Search the listing below for the string "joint" and copy every line where it occurs.

++++ Items

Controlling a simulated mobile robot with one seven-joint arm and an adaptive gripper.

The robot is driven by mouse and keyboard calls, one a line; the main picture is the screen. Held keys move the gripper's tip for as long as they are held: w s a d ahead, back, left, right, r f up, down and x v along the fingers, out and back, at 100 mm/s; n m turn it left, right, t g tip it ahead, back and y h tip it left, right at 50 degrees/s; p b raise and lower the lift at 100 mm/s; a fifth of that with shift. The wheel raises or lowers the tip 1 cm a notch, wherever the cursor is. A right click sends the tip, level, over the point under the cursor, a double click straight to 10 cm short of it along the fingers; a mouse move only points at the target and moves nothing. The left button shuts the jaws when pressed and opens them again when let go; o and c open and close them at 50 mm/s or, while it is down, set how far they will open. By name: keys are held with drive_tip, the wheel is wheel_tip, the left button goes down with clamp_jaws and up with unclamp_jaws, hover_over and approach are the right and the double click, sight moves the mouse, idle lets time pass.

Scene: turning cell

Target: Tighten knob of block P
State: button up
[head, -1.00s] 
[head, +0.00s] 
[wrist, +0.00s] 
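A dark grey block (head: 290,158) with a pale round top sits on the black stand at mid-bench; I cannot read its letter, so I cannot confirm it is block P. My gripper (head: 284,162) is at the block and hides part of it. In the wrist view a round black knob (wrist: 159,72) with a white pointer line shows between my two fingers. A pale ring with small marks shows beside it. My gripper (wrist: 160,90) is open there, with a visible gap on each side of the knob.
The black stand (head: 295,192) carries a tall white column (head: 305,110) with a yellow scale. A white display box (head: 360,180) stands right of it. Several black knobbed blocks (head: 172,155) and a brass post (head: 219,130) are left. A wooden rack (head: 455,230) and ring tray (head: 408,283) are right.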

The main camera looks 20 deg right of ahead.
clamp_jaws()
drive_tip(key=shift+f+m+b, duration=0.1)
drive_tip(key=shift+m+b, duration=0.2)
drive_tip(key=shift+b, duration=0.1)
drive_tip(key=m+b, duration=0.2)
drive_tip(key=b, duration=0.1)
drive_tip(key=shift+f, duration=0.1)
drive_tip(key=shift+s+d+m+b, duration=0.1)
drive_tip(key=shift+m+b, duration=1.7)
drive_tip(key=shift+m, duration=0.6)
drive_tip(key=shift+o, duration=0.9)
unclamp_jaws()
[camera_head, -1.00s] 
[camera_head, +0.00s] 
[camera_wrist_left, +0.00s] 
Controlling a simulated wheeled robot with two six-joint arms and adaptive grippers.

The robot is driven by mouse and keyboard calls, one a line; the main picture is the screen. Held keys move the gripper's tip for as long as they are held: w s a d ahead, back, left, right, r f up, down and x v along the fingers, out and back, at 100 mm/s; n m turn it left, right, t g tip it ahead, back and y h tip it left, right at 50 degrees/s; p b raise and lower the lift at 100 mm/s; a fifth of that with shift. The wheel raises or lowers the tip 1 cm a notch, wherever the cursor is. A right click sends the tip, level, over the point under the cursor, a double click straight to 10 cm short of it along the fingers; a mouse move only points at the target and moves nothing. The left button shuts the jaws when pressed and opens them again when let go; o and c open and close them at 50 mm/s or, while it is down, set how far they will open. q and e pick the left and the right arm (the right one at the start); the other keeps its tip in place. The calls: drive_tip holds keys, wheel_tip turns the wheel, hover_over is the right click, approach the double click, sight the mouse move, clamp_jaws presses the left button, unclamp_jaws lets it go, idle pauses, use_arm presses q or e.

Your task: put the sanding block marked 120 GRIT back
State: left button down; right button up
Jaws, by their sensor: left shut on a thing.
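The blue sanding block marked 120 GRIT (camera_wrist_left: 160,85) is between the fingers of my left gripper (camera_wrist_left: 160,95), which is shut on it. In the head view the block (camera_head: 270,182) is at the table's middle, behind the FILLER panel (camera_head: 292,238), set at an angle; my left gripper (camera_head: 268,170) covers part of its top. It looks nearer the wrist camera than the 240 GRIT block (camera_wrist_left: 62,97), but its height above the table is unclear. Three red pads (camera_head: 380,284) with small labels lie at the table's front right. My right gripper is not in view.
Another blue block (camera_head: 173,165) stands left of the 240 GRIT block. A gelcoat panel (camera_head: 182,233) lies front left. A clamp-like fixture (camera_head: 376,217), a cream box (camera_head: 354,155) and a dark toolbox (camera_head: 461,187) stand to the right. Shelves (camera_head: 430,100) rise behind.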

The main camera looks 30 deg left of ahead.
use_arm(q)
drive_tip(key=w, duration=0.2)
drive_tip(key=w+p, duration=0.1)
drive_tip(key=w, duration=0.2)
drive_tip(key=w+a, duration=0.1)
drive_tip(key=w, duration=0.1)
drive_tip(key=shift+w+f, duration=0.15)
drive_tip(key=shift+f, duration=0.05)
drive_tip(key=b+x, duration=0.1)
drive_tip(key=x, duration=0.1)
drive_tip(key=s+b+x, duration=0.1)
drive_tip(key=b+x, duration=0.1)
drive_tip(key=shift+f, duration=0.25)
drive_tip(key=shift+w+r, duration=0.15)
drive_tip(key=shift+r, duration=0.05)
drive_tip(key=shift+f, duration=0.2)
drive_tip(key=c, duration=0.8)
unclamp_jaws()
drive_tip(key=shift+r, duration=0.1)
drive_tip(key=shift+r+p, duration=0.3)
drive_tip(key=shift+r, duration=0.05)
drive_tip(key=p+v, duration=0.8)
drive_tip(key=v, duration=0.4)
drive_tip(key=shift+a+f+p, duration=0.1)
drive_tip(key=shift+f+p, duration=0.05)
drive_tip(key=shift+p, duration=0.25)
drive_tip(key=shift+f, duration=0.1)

++++++++

» Written answer
Controlling a simulated mobile robot with one seven-joint arm and an adaptive gripper.
Controlling a simulated wheeled robot with two six-joint arms and adaptive grippers.

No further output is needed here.